▶ _TASK BRIEF_: Copy out the listing that follows, exactly, without its pictures.
------------------------------
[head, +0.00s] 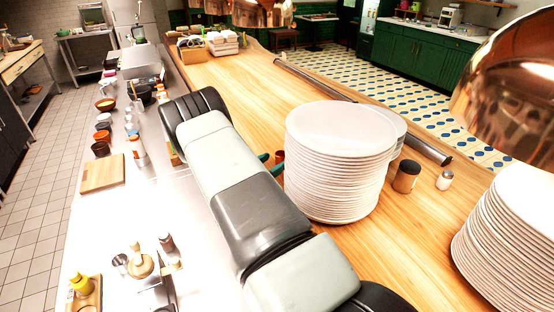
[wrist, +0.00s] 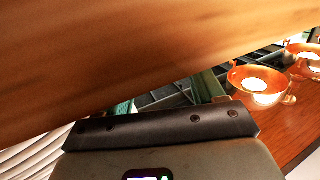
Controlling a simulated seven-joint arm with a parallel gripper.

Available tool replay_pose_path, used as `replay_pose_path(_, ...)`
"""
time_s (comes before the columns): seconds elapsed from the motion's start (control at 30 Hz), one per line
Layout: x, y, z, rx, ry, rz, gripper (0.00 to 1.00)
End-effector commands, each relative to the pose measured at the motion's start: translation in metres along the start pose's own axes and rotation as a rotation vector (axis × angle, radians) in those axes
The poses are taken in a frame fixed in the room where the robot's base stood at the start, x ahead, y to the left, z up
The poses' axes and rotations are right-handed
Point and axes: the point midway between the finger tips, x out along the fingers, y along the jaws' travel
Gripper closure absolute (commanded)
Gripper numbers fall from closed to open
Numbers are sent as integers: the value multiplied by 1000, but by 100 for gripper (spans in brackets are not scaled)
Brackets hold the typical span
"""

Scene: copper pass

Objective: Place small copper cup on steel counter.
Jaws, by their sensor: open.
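A small reddish-copper piece, probably the small copper cup (head: 280,155), shows just left of the tall plate stack on the wooden pass, mostly hidden. My gripper (head: 270,160) is beside it, behind my arm; only its dark green finger parts show. It is open. Whether the cup is between the fingers I cannot tell. The steel counter (head: 205,240) runs along the left of the wooden pass, below it. In the wrist view a blurred brown surface fills the top, and copper vessels or lamps with bright white centres (wrist: 258,85) show at the right.
A tall stack of white plates (head: 335,165) stands close right of my gripper; another stack (head: 515,240) is at lower right. A dark jar (head: 406,177) and a shaker (head: 444,180) stand nearby. A cutting board (head: 102,174) and bottles occupy the steel counter; patches between are clear.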

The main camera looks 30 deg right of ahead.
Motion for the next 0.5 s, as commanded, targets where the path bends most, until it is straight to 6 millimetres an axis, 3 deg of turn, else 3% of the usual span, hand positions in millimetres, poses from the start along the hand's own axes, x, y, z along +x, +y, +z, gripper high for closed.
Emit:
------------------------------
▶ _SOLUTION FOR THIS PROBLEM_:
[head, +0.00s] 
[wrist, +0.00s] 
Controlling a simulated seven-joint arm with a parallel gripper.

Available tool replay_pose_path, used as `replay_pose_path(_, ...)`
"""
time_s (comes before the columns): seconds elapsed from the motion's start (control at 30 Hz), one per line
Layout: x, y, z, rx, ry, rz, gripper (0.00 to 1.00)
End-effector commands, each relative to the pose measured at the motion's start: translation in metres along the start pose's own axes and rotation as a rotation vector (axis × angle, radians) in those axes
The poses are taken in a frame fixed in the room where the robot's base stood at the start, x ahead, y to the left, z up
The poses' axes and rotations are right-handed
Point and axes: the point midway between the finger tips, x out along the fingers, y along the jaws' travel
Gripper closure absolute (commanded)
Gripper numbers fall from closed to open
Numbers are sent as integers: the value multiplied by 1000, but by 100 for gripper (spans in brackets are not scaled)
Brackets hold the typical span
"""

Scene: copper pass

Objective: Place small copper cup on steel counter.
Jaws, by their sensor: open.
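A small reddish-copper piece, probably the small copper cup (head: 280,155), shows just left of the tall plate stack on the wooden pass, mostly hidden. My gripper (head: 270,160) is beside it, behind my arm; only its dark green finger parts show. It is open. Whether the cup is between the fingers I cannot tell. The steel counter (head: 205,240) runs along the left of the wooden pass, below it. In the wrist view a blurred brown surface fills the top, and copper vessels or lamps with bright white centres (wrist: 258,85) show at the right.
A tall stack of white plates (head: 335,165) stands close right of my gripper; another stack (head: 515,240) is at lower right. A dark jar (head: 406,177) and a shaker (head: 444,180) stand nearby. A cutting board (head: 102,174) and bottles occupy the steel counter; patches between are clear.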

The main camera looks 30 deg right of ahead.
Motion for the next 0.5 s, as commanded, targets where the path bends most, until it is straight to 6 millimetres an axis, 3 deg of turn, else 3% of the usual span, hand positions in millimetres, poses from the start along the hand's own axes, x, y, z along +x, +y, +z, gripper high for closed.
Emit:

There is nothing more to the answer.